Suzanne Jamet a été, pendant des années, attachée de presse auprès d’éditeurs célèbres. Puis, elle a fondé sa propre société d’attachée de presse. Après un bref passage au journal Jeune Afrique, elle est entrée chez l’éditeur « L’Age d’Homme » et vient de créer sa propre collection.

Vous vous êtes occupées d’écrivains pour des éditeurs pendant plus de vingt-cinq ans, aujourd’hui vous vous lancez dans l’aventure d’éditer vous-même des auteurs, est-ce la suite logique de votre carrière ?

SJ : Cela fait des années que je m’occupe de mes propres auteurs ; j’ai travaillé sur leurs manuscrits et j’ai cherché des éditeurs qui leur correspondaient. Aujourd’hui, j’ai décidé de les faire travailler pour moi-même et de les éditer, ce qui me simplifie la vie ; c’est la suite logique de ce que j’ai toujours fait..

Y’a-t-il des auteurs qui ont eu envie de vous suivre dans cette nouvelle aventure?

Oui, quelques uns… Par exemple, Marie-Françoise Hans, que je vais publier en Novembre, Jeanne Assouly qui travaille à France Télévision et qui prépare un essai de géopolitique : elle m’apporte aussi une correspondance inédite de Stefan Zweig dont elle fera la préface…

Vous êtes installée dans une rue qui possède un mur, celui de l’hôtel des impôts, où est cité le poème « Le Bateau Ivre » de Rimbaud, à l’autre bout vous avez, L’église Saint Sulpice qui a été révélée au monde par un best seller le « Da Vinci Code » et cette rue est célèbre dans un autre best seller qui fait partie de la littérature mondiale. Le nom de votre collection paraît logique…

Oui la rue Férou est une rue très « littéraire » car elle réunit Rimbaud avec ce magnifique poème, Apollinaire qui y a séjourné, les Editions de l’Age d’Homme où j’édite, et elle est le domicile d’Athos dans le roman « Les Trois Mousquetaires » d’Alexandre Dumas. « Rue Férou » le nom de ma collection s’est imposé de lui-même.

Avez-vous une ligne éditrice très précise ou ce ne sera que des coups de cœur ?

La ligne sera basée sur des coups de cœur qui pourront être des romans ou des essais, mais qui ne parleront que du monde d’aujourd’hui. Je ne publierai jamais de littérature intimiste, elle m’ennuie profondément ! Je vais éditer, par exemple, à la rentrée, un roman historique sur la vie d’Eratosthène, astronome, mathématicien, géographe, philosophe grec du troisième siècle avant notre ère ; par ses recherches et ses écrits, c’est aussi une manière de comprendre le monde d’aujourd’hui et de mieux appréhender la vie de tous les jours.
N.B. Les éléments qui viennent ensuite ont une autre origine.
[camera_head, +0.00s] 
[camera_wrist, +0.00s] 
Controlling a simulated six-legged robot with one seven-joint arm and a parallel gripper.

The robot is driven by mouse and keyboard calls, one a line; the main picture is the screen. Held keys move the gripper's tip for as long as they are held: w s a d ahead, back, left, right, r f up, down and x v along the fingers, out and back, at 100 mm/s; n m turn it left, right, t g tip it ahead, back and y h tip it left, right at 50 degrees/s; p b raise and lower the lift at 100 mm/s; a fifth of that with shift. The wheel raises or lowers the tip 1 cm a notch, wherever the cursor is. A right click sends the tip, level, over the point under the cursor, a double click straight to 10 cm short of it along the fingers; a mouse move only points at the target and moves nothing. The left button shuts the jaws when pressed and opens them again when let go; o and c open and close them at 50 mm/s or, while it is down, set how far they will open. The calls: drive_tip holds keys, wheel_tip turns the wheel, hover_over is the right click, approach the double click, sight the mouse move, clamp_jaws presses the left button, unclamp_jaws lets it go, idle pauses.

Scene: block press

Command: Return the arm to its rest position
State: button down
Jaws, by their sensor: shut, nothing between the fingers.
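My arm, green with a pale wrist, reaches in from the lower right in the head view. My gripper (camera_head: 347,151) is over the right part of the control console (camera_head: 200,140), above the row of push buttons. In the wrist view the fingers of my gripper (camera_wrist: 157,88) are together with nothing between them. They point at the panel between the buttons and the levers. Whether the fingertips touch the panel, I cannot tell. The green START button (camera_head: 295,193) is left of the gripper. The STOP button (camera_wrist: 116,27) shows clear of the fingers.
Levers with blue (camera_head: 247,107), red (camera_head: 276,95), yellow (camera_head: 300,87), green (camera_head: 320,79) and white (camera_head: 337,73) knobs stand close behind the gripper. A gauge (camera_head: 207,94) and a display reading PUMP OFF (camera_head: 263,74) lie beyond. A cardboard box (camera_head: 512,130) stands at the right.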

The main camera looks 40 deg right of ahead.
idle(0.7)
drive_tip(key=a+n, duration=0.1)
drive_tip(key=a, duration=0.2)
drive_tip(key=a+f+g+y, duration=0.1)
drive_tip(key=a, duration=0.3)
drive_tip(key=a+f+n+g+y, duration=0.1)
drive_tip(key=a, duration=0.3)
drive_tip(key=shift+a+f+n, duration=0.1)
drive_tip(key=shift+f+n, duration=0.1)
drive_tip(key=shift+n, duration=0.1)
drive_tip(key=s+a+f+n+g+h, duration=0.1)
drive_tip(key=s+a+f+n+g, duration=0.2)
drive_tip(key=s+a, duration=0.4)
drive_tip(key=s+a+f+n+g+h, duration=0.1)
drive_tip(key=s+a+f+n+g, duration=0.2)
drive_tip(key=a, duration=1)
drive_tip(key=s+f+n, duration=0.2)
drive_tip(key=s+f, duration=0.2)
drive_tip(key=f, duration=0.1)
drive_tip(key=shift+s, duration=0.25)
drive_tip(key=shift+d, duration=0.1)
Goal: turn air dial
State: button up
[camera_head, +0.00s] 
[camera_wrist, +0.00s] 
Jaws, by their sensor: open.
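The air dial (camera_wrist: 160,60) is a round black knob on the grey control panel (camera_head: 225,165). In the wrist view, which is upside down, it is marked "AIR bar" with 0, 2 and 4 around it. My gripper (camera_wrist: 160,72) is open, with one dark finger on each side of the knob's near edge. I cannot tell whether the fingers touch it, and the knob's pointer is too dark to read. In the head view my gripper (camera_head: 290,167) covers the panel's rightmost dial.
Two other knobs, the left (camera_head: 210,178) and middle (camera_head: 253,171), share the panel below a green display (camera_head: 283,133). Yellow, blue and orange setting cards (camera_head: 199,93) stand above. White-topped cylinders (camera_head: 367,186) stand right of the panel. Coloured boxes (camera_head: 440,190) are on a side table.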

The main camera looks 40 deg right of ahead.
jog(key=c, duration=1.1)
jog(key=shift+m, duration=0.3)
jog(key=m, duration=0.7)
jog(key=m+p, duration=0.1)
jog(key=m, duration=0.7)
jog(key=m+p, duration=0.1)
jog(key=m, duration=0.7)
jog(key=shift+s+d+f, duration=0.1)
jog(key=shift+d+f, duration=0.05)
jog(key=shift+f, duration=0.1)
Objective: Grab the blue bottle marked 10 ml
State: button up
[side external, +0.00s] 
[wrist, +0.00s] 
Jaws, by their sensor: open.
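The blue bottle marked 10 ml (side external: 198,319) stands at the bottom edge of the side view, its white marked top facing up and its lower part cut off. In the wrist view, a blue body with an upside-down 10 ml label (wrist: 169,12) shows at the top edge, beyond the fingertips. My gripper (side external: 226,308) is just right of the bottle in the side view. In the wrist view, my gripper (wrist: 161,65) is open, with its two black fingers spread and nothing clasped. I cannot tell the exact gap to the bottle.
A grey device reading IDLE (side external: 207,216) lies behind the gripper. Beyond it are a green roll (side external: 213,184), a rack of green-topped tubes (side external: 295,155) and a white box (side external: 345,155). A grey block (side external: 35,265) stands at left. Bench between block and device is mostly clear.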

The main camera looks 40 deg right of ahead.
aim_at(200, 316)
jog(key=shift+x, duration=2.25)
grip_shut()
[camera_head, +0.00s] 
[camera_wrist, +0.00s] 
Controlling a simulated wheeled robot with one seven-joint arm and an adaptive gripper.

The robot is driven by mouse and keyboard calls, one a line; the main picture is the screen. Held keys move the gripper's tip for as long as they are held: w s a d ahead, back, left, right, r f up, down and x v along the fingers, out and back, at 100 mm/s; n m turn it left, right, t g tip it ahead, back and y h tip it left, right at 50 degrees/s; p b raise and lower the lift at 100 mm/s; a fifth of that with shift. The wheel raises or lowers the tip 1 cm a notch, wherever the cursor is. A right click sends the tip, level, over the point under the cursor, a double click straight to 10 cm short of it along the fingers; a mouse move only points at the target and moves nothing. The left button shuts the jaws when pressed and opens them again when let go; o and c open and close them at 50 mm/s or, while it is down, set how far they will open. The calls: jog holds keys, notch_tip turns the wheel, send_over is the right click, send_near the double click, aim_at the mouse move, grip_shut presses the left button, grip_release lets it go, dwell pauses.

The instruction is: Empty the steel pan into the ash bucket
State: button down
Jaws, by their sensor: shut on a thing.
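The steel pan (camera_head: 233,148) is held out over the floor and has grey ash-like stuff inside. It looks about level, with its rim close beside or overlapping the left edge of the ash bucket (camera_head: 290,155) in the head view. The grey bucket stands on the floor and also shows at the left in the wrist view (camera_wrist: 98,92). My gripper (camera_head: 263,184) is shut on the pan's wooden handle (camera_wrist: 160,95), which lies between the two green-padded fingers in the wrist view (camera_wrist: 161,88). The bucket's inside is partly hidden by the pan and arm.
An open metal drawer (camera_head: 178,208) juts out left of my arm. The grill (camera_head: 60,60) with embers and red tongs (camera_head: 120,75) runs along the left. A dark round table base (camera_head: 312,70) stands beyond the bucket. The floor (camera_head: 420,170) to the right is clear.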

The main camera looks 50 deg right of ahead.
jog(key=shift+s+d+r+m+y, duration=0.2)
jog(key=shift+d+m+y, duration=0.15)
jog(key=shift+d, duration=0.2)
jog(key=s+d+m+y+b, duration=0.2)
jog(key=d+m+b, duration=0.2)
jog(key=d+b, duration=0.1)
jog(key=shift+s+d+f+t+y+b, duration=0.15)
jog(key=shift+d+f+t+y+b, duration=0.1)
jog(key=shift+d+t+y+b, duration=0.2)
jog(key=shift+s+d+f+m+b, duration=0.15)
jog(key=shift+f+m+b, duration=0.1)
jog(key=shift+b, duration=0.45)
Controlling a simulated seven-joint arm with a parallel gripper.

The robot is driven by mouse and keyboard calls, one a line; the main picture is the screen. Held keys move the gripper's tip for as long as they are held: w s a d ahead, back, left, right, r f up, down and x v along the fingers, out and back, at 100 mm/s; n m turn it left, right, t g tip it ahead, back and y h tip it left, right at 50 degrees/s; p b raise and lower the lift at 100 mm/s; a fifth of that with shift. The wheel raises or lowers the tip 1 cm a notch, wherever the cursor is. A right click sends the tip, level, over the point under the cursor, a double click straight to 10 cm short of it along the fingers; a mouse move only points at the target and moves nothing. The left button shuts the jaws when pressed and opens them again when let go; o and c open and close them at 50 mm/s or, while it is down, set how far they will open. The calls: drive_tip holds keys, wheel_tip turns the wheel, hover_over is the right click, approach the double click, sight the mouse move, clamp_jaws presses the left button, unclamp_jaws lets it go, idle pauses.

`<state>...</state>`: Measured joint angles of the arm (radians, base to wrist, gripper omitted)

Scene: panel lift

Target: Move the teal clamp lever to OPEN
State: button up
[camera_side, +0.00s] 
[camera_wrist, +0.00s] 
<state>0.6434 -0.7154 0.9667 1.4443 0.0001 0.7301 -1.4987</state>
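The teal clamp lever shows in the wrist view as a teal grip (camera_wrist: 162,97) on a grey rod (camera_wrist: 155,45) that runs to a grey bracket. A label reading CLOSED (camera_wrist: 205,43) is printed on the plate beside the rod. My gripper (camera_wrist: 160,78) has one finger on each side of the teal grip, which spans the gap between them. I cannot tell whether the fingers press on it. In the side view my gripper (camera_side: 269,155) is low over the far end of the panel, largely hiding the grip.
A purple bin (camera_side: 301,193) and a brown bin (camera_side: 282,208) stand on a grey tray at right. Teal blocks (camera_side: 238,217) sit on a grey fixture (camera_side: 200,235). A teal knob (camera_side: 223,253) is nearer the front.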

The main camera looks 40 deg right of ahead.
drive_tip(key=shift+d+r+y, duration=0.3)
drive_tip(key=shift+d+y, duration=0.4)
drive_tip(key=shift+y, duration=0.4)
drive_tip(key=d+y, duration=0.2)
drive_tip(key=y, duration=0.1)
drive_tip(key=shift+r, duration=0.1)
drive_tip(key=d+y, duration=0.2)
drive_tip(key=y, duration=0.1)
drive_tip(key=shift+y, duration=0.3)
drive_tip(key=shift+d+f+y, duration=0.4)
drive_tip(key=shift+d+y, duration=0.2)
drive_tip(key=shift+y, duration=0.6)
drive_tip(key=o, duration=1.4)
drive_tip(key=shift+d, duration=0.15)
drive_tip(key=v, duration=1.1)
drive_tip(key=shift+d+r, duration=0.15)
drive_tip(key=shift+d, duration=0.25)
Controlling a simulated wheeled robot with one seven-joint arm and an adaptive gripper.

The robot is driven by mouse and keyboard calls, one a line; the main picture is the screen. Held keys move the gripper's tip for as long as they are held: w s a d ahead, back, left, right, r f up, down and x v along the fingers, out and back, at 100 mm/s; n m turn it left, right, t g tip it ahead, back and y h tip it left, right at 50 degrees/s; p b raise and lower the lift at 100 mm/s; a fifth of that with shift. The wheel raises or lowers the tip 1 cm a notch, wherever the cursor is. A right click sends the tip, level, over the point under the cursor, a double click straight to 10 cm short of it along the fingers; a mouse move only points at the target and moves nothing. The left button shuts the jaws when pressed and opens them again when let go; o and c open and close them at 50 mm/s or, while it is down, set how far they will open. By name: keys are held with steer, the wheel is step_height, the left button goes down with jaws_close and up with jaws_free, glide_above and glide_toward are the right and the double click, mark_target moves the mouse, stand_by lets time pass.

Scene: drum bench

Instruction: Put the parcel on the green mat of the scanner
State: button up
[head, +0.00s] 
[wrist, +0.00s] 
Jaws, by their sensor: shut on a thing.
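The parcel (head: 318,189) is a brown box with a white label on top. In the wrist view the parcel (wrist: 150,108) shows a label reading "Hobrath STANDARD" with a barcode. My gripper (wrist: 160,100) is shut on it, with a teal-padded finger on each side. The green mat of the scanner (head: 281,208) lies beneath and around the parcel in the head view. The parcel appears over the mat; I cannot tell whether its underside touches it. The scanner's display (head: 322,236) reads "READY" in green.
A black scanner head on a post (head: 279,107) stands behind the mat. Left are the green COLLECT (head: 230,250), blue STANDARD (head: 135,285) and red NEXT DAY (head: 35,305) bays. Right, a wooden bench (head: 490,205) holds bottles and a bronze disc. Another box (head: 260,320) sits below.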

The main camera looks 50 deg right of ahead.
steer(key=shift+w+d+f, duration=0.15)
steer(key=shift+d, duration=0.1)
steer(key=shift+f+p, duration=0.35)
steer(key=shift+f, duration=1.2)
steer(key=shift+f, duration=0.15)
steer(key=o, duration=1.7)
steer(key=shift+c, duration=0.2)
Demain si on vous propose un polar qui se passe en Seine-Saint-Denis, ça peut vous intéresser aussi ?

Je suis une grande lectrice de polar et je suis fascinée de voir à quel point les auteurs de ce genre de littérature savent parler de la société, de leur pays. Par exemple, Arnaldur Indridason décrit l’Island de façon admirable. Ce qui m’intéresserait, ce serait d’aller regarder du côté de l’Afrique et d’y trouver des écrivains qui nous feraient découvrir ce continent à travers le polar. Il y a Henning Mankell qui en a écrit un, dans lequel il parle très bien du Mozambique ; il a aussi écrit « Le Cerveau de Kennedy ». J’ai un certains nombres de pistes, j’attends des retours.

Combien de livre avez-vous en chantier ?

Une quinzaine.

C’est énorme !

J’ai une quinzaine de projets, mais il va falloir revoir la rédaction des textes. J’ai eu un coup de cœur pour un livre sur la correspondance privée de Léon Bakst peintre russe, ami de Diaghilev. Il a réalisé les décors des « Ballets Russes » et, en 2016, on va fêter les 150 ans de la naissance de cet artiste. Il y aura une exposition au Musée Pouchkine, une autre au Palais Garnier et peut être une aussi au Victoria Hall de Londres. Je vais publier cette correspondance qui est merveilleuse tant au point de vue littéraire que pictural ; elle se termine sur des lettres avec Jean Cocteau. Il y aura, outre cette correspondance, la représentation des ses peintures. Elle a été traduite par Jean Louis Barsacq qui fait partie de la famille de Bakst et dont le père avait créé le théâtre des Abbesses. Je sortirai ce très beau volume en octobre 2015 avant les commémorations.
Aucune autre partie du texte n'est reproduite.